» Requirement:
For this exercise, copy out each line of the material below that includes "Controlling".

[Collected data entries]
▽

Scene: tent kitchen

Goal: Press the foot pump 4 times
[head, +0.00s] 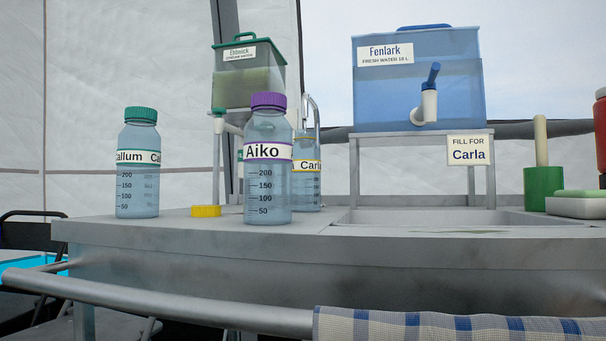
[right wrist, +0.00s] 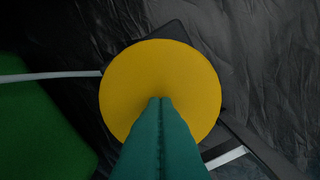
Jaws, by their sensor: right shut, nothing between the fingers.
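The foot pump's round yellow top (right wrist: 160,75) fills the middle of the right wrist view. It sits over a dark flat base on a dark, wrinkled floor. My right gripper (right wrist: 160,100) is shut and empty, its teal fingers pointing at the yellow top. The fingertips overlap the middle of the top in this view; I cannot tell whether they touch it. The pump does not show in the head view. My left gripper is in neither view.
In the right wrist view a pale hose (right wrist: 50,77) runs left from the pump, near a green object (right wrist: 40,125). In the head view a metal counter (head: 150,235) holds bottles labelled Callum (head: 138,190), Aiko (head: 268,185) and Carla (head: 306,185). A towel (head: 450,326) hangs on its front rail.

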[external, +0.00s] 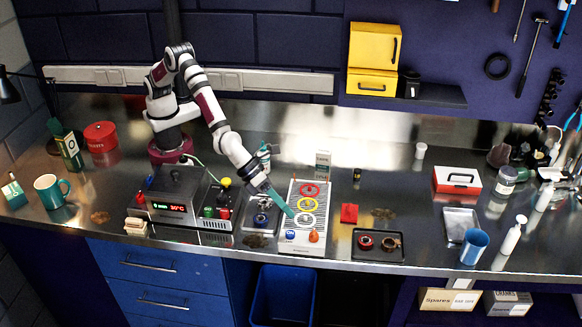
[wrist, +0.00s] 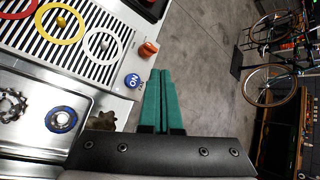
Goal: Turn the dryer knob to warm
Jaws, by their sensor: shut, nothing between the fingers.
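A white unit with a dark slatted top (external: 296,193), which looks like the dryer, stands right of my arm; it also shows in the wrist view (wrist: 98,70). Red, yellow and white rings lie on its slats. On its front strip are an orange knob (external: 313,236) and a blue button (external: 290,235). The wrist view shows the orange knob (wrist: 148,49) and the blue button (wrist: 132,80) with white lettering. My gripper (external: 292,214) has teal fingers, shut and empty, over the unit. In the wrist view its fingertips (wrist: 160,72) appear beside the knob and button; contact cannot be told.
A grey box with a red display (external: 176,207) and coloured knobs stands to the left. A metal tray (external: 249,241) with small parts lies between them. A red block (external: 349,213) and a dark tray (external: 398,257) are to the right. The bench's front edge is close.

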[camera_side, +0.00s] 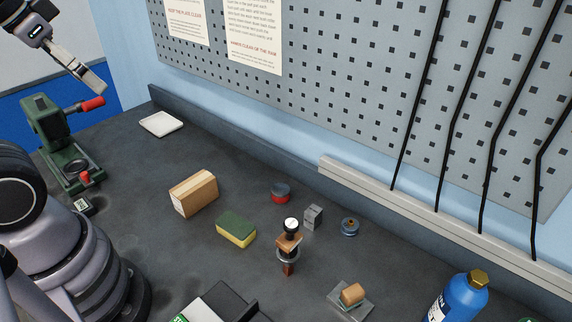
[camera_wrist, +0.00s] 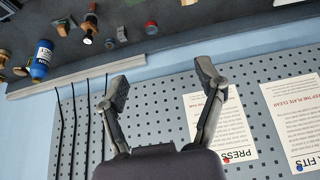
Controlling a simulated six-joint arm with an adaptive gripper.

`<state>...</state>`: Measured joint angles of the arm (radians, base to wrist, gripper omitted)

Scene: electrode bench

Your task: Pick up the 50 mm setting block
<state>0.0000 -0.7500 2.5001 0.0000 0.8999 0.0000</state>
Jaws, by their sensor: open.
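A small grey metal block (camera_side: 313,217), which looks like the setting block, stands on the dark bench between a red-sided tin (camera_side: 280,193) and a blue spool (camera_side: 349,227). Its marking is too small to read. In the wrist view the grey block (camera_wrist: 122,34) is small and far off, near the top. My gripper (camera_side: 92,78) is high at the upper left of the side view, well away from the block. In the wrist view my gripper (camera_wrist: 162,82) has its fingers spread, with nothing between them, facing the pegboard.
A green press (camera_side: 45,130) is at left, a blue bottle (camera_side: 458,300) at lower right. A rail (camera_side: 440,228) runs behind.

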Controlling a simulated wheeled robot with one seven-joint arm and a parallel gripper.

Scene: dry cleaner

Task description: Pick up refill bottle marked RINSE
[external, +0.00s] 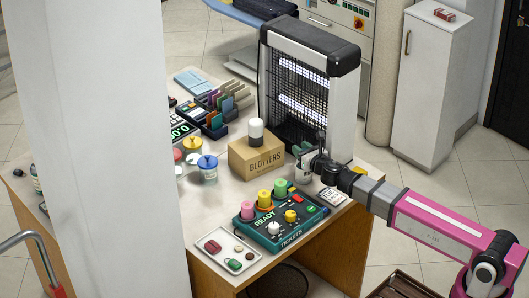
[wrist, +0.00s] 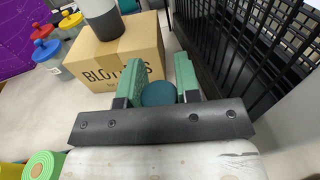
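No RINSE lettering can be read in either view. A white container (external: 303,175) with dark marks too small to read stands on the counter just below my gripper (external: 304,151), in front of the black-grilled unit. In the wrist view a round teal top (wrist: 158,94) shows between the two green fingers of my gripper (wrist: 160,80); it may belong to that container. The fingers are apart, one on each side of it. I cannot tell whether they touch it. The lower part of the teal-topped thing is hidden by my gripper.
A BLOTTERS box (external: 257,157) carrying a white-and-dark cylinder (external: 256,131) stands beside my gripper. The tall black grille (external: 297,95) is close behind. Lidded jars (external: 208,170), a TICKETS console (external: 272,228) and a tray (external: 228,252) occupy the counter.

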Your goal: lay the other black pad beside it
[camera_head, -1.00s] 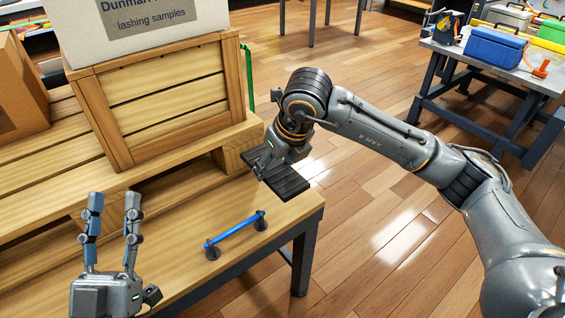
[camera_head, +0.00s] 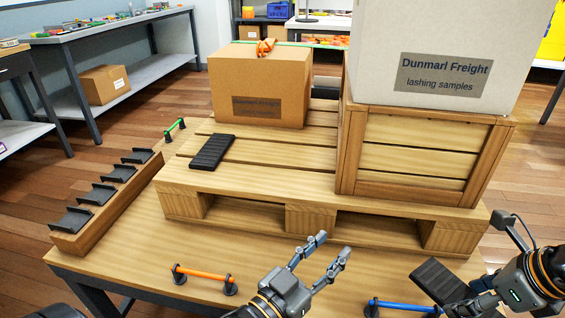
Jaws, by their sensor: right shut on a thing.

△

» Response below:
Controlling a simulated six-joint arm with an adaptive gripper.
Controlling a simulated wheeled robot with one seven-joint arm and a parallel gripper.

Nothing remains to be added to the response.